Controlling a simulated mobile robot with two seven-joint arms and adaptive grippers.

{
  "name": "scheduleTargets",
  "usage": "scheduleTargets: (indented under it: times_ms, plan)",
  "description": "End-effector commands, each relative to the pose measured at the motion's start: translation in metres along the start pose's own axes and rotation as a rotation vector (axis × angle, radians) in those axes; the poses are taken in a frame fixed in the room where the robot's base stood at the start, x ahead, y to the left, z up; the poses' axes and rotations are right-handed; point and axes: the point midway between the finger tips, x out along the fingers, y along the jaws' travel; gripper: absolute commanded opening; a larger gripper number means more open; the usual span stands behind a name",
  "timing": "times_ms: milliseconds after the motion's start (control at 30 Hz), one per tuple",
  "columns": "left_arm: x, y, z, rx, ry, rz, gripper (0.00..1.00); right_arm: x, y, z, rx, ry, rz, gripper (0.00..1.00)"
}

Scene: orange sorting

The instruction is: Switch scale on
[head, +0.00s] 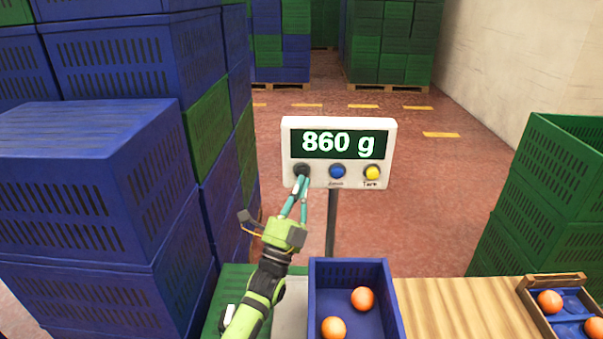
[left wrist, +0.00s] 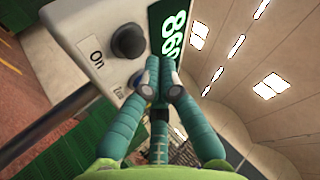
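The scale's white display panel (head: 340,144) stands on a post and reads 860 g in lit green digits. A black button (head: 303,171), a blue button (head: 337,171) and a yellow button (head: 372,172) sit in a row below the digits. In the left wrist view, the black button (left wrist: 128,41) is beside an "On" label. My left gripper (head: 302,183) has its fingertips together, empty, at the lower part of the black button. In the left wrist view the gripper (left wrist: 155,72) overlaps the panel beside that button; contact cannot be told. My right gripper is not in view.
A blue crate (head: 318,275) with two oranges stands below the panel. A smaller tray (head: 530,283) with oranges is on the wooden table (head: 445,305) at right. Stacked blue crates (head: 95,200) crowd the left; green crates (head: 565,160) stand at right.

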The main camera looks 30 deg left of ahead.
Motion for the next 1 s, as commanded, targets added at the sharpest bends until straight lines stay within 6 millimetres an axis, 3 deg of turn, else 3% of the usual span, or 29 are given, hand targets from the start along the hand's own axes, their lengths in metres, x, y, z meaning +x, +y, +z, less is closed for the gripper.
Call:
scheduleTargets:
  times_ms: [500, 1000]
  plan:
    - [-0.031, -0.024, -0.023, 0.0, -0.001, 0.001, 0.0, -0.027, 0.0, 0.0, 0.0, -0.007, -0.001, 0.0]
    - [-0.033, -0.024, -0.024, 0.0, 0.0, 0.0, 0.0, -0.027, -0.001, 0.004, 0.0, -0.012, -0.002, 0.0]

*Task directions:* Transcribe, exactly as written, the lines starting at the one with "[left wrist, +0.00s]" and ending at the one with "The main camera looks 30 deg left of ahead.", and nothing more. Pictures are not part of the copy.

*Worked solution:*
[left wrist, +0.00s] 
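The scale's white display panel (head: 340,144) stands on a post and reads 860 g in lit green digits. A black button (head: 303,171), a blue button (head: 337,171) and a yellow button (head: 372,172) sit in a row below the digits. In the left wrist view, the black button (left wrist: 128,41) is beside an "On" label. My left gripper (head: 302,183) has its fingertips together, empty, at the lower part of the black button. In the left wrist view the gripper (left wrist: 155,72) overlaps the panel beside that button; contact cannot be told. My right gripper is not in view.
A blue crate (head: 318,275) with two oranges stands below the panel. A smaller tray (head: 530,283) with oranges is on the wooden table (head: 445,305) at right. Stacked blue crates (head: 95,200) crowd the left; green crates (head: 565,160) stand at right.

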The main camera looks 30 deg left of ahead.

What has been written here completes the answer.